Are the elements of $R=\mathbb{Q}[x]/\left<(x-1)^3\right>$ just constants?

Question

My understanding of the ring are that you treat the ideal as doing (x-1)^3=0 and therefore substituting 1 for x in every element, but it doesn’t make sense in the problem that I’m doing.

Answer 1

No, in this ring the polynomial $(x-1)^3$ is like $0$, in other words, $$ 0 = (x-1)^3 = x^3-3x^2+3x-1 \iff x^3 = 3x^2-3x+1 $$

Answer 2

My understanding of the ring are that you treat the ideal as doing $(x-1)^3=0$ and therefore substituting $1$ for $x$ in every element, but it doesn’t make sense in the problem that I’m doing.

Your understanding here is wrong.
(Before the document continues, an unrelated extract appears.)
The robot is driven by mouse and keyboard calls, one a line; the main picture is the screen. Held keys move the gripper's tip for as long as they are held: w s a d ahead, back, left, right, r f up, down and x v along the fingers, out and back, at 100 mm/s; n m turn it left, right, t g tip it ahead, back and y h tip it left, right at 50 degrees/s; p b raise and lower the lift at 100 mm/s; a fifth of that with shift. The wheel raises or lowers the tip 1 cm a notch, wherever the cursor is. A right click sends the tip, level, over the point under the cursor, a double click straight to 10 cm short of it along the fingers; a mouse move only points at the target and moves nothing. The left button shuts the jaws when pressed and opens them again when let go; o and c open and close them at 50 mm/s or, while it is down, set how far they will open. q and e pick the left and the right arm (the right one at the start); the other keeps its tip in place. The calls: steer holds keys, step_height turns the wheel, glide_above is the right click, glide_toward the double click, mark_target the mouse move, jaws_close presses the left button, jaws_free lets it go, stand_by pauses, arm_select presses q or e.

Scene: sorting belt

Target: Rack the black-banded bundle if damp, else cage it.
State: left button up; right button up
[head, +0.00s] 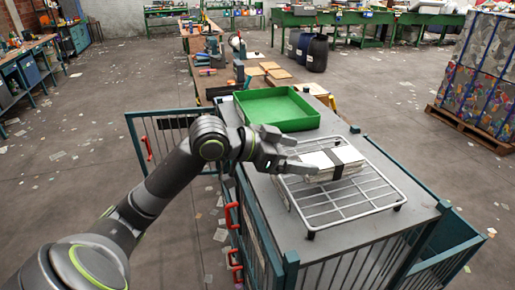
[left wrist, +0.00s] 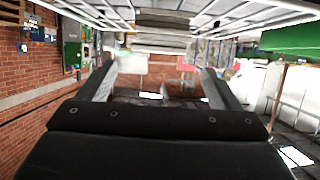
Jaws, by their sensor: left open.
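The bundle (head: 318,160) is a flat stack of pale sheets with a wide black band (head: 347,155) around its middle. It lies on the white wire rack (head: 345,211) on top of the grey cabinet. Whether it is damp does not show. My left gripper (head: 303,156) is open at the bundle's left side, its fingers pointing at it. In the left wrist view the open fingers (left wrist: 160,78) show, with a dark band-like strip (left wrist: 165,20) above and between them. I cannot tell whether the fingertips overlap the bundle. My right gripper is out of view.
An empty green tray (head: 275,108) stands behind the rack. Wrapped bales on a pallet (head: 470,128) are at the right.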

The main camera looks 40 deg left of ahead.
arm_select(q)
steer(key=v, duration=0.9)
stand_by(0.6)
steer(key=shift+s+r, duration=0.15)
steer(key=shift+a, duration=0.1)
Here the equality $(x-1)^3=0$ is not an equality for a real number $x$, but an equality of polynomials, formal expressions in terms of the indeterminate $x$. So from $(x-1)^3=0$ you cannot conclude that $(x-1)=0$ and hence $x=1$; all you can conclude is that $x^3-3x^2+3x-1=0$, in other words that $x^3-3x^2+3x-1$ is considered "the same as" the $0$ polynomial in this ring.